Deconstructing harry (1997)

TITLE: Deconstructing Harry

RELEASE DATE: August 27, 1997




Harry Block is a successful, albeit neurotic, writer known for drawing heavily from his own life experiences to create his stories. This habit has resulted in a trail of strained relationships with friends, ex-lovers, and family members, many of whom feel betrayed by Harry's exploitative use of their shared histories for his work. 

Harry prepares to receive an honorary award from the university he once attended. However, he grapples with a creative block and a sense of emptiness in his personal life. He invites several people from his past to accompany him to the ceremony, hoping to reconcile with them and find some inspiration along the way. 


Fiction vs. Reality - Art and life can't be completely separated. This film blurs the line between the two, letting his characters haunt Harry in real life.

We have a lot in here about dysfunctional relationships and the desire to pick relations that can't work out. We explore Harry's flaws and his interactions and how the mix of the two leads to isolation and loneliness.
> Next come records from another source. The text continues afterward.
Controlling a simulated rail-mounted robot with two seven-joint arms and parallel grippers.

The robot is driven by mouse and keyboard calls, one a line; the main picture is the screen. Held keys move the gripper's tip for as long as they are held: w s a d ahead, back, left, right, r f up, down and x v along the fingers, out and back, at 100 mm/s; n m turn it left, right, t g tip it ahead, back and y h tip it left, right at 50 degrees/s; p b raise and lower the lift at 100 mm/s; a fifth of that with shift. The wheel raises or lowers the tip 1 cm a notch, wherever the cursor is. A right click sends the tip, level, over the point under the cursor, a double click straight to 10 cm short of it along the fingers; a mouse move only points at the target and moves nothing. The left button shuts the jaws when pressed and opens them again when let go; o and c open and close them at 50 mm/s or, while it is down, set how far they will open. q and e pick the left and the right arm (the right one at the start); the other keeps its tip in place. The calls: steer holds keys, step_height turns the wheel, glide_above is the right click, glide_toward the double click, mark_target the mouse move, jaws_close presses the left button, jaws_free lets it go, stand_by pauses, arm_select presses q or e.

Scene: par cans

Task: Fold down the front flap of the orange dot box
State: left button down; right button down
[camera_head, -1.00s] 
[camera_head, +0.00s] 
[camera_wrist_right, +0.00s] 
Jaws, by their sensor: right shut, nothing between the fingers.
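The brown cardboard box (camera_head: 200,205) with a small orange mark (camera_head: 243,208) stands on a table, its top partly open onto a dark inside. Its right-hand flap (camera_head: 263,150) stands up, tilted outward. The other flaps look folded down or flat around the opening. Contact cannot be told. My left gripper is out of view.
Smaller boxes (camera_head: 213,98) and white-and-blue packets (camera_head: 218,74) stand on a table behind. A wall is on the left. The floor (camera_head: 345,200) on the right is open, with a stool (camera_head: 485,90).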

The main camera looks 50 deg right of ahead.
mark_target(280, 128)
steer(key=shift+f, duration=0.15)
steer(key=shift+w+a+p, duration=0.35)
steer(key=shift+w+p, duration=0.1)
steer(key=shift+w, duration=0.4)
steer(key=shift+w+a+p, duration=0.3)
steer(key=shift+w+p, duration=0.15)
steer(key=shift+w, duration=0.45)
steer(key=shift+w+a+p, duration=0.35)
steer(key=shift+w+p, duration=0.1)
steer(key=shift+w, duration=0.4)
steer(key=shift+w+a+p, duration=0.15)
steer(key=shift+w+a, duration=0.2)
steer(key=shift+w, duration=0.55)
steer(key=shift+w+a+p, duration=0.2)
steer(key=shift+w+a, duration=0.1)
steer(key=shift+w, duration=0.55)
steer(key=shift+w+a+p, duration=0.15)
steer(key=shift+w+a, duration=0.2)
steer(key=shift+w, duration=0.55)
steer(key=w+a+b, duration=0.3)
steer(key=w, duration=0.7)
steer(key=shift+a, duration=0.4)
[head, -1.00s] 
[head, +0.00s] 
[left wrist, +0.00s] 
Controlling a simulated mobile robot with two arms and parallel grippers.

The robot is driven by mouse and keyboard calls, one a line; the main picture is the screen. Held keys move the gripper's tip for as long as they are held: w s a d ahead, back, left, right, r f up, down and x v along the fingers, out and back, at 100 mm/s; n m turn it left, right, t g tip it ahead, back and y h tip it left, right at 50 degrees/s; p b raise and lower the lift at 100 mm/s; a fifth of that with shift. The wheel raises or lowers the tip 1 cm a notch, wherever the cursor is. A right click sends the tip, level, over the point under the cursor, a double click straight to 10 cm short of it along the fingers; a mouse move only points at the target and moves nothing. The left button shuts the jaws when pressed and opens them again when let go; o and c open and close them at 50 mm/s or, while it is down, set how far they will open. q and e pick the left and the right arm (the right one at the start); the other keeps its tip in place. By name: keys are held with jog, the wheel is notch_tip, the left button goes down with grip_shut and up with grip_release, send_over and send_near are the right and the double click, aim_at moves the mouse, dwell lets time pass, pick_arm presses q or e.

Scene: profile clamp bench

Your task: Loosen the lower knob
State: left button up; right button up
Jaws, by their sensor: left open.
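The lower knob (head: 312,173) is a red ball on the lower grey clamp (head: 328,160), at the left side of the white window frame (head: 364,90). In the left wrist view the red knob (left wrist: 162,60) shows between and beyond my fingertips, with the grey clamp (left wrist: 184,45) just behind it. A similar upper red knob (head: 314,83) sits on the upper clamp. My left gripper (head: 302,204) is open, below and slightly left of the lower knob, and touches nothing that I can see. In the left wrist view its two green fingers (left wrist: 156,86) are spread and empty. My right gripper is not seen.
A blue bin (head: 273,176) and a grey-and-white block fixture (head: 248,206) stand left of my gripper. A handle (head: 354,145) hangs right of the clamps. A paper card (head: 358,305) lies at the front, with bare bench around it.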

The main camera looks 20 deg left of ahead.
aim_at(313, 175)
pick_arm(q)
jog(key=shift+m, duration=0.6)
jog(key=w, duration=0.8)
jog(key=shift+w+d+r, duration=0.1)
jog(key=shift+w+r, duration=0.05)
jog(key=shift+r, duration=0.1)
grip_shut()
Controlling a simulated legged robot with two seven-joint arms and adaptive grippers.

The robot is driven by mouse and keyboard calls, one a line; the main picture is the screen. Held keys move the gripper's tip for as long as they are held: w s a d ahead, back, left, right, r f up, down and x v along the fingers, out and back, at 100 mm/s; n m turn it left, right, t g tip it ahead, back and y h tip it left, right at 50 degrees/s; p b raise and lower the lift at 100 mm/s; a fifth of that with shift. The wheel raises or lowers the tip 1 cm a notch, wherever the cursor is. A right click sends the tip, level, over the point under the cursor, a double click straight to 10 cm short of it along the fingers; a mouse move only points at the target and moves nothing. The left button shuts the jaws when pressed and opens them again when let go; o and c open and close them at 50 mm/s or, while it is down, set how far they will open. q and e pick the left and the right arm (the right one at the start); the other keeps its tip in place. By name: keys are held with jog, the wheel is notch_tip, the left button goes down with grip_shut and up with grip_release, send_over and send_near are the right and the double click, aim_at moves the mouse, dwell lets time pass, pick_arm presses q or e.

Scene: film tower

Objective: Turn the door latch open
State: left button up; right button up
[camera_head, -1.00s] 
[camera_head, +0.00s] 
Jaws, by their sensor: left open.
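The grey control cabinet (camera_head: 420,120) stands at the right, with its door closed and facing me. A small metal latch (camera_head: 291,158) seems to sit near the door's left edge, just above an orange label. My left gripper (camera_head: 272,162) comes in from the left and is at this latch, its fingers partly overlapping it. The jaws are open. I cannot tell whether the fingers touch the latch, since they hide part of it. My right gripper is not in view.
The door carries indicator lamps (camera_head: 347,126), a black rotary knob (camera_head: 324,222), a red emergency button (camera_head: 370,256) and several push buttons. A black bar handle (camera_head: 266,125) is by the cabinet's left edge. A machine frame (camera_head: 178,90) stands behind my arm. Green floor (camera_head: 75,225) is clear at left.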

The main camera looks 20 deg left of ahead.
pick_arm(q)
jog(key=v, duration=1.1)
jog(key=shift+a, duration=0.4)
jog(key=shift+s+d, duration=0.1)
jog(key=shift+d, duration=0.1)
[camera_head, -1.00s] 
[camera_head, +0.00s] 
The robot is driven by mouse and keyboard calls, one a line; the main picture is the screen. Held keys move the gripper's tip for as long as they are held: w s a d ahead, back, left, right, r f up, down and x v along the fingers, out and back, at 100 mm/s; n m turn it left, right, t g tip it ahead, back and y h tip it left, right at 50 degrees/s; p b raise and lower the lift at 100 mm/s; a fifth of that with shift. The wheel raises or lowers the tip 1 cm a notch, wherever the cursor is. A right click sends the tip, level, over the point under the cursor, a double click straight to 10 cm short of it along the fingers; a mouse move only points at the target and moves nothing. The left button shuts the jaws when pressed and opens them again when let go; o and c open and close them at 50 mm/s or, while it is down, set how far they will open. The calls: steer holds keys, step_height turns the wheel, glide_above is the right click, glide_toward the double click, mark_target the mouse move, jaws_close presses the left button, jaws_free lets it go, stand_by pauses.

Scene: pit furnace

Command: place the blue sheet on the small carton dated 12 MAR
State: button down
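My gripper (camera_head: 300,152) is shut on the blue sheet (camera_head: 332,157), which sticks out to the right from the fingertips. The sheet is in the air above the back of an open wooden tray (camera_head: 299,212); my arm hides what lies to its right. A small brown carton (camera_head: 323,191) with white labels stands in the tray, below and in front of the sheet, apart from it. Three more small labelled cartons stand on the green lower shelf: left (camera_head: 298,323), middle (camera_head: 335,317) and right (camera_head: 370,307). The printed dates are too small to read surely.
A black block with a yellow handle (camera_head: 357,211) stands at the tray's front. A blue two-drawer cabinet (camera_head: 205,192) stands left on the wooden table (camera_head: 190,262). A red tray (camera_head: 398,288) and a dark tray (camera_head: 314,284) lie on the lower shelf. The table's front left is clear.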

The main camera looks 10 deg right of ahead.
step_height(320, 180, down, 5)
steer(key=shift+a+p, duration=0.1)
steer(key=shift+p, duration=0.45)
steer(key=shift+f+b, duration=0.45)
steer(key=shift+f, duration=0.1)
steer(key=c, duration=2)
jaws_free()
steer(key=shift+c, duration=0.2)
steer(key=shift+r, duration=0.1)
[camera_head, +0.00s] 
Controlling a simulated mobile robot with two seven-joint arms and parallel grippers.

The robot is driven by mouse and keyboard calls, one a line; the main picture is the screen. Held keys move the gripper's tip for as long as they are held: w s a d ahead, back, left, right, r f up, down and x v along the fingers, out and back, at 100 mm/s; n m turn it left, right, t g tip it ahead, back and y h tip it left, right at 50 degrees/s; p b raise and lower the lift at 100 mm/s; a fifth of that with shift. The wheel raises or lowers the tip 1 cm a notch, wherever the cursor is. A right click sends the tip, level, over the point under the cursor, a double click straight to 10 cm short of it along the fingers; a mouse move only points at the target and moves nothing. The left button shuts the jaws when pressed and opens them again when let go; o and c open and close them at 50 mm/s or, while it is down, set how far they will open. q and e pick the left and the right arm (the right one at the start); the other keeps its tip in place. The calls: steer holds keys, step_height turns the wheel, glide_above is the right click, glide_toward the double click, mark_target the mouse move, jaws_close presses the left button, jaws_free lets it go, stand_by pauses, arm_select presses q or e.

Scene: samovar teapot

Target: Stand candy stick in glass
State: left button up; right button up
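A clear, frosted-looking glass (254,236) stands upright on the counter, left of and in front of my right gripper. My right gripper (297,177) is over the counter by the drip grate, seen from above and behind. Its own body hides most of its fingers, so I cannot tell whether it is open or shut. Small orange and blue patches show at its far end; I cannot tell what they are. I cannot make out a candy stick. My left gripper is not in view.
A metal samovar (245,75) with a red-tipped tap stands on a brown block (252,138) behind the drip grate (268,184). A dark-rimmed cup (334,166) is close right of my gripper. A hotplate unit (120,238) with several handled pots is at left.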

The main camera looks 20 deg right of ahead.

Mortality - Harry is faced with his own mortality from the time his ex picks up a gun through the very end, even watching a "friend" die in the car. The movie examines the consequences of his actions throughout his life and where that leaves Harry as he begins to confront the end of his existence.


I did not expect to like this movie much. I'm not a huge Woody Allan guy, particularly due to everything we know about him as a person and I usually don't give him the time of day. I thought he was fantastic in this role and that it seems that he fit it pretty closely... maybe Woody, much like Harry, borrowed a lot from real life.

I had no idea what Robin's cameo would be in this movie and it was the absolute highlight to me. OMG did I love his character in this. There isn't much to it that would make it have to be Robin. Almost anyone could've played this role and we probably wouldn't have noticed (that's funnier if you know his cameo).  I'm not going to ruin it for anyone, as I legitimately want people to experience this as I did.

Overall, I liked the story so much. I loved the way characters in his books reflect reality and how they began to permeate that reality.

The film was hilarious throughout. I laughed a lot in this one.


I didn't like that I had to support a Woody Allen film, but that's a me problem.

Overall, I really liked this film. The pacing was uneven in places. 


I loved almost all of it. I really enjoyed this movie. Stand out moments to me are his interactions with his sister and the car ride to the award ceremony.


I would really like some kind of rule of what constitutes a Robin Williams Film from the lists I read and what does not. His cameo in this film is almost the exact same length as his cameo in To Wong Foo, but this film counts and that one doesn't? Very strange to me.